To them I reply that I was born and raised in the US. And though I have made my home in Scotland for the past 14 years, it doesn’t mean I love the land of my birth any the less. Like many immigrants who have moved for whatever reason, I am constantly torn between my homeland and the country where I now happily make my home. My family is in the US. My dearest friends are in the US. Also, I’m an honourably discharged veteran of the US Army, who sadly learned whilst in the Army the reality of being black in America.

Where I live now, I don’t have to worry about WWB or DWB. I can wander around any shop I choose without having a security guard follow me around because I’m black because “black people steal”. When I am hired for a job, there are no whispered, spiteful remarks about Equal Opportunities and quotas. I can go anywhere with my white partner without fear or apprehension.
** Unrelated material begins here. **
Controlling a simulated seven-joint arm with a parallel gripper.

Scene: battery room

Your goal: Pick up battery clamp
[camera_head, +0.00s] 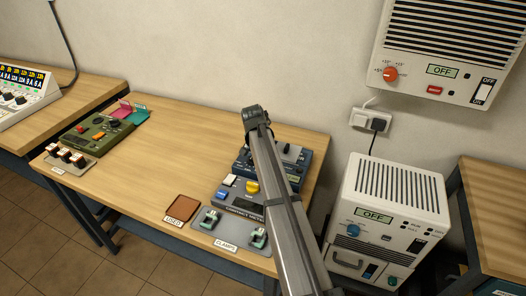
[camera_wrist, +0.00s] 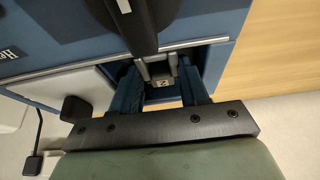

My fear is that all the things I currently enjoy will dissipate under a Trump administration. The rights of gays will be eroded. The right for a woman to choose what to do with her body will disappear. All the gains of the civil rights movement will be undone under the administration of a man who worships nothing but himself and mammon.

So for the next four years, I will protest whenever possible. Hopefully it won’t take four years.

I had a friend ask me the day before I posted a link on Facebook about the Dundee protest and my intention to attend it what good marches would do….what would a walk in Glasgow or Dundee accomplish? Too distraught at the time, thinking of what the new administration would mean to my family and friends back in the States, I was unable to respond to him clearly. But now, I would say to this friend:

Remember Gandhi and his followers – they marched.
Remember MLK and his followers – they marched.
Remember Mandela and his followers – they marched.
Remember the kid in Tiananmen Square and his followers – they marched.

But I won’t just protest. As a believer, I will pray for the land of my birth. And I will pray for those friends I have who are Trump supporters, that they are not too badly hurt when Trump lets them down.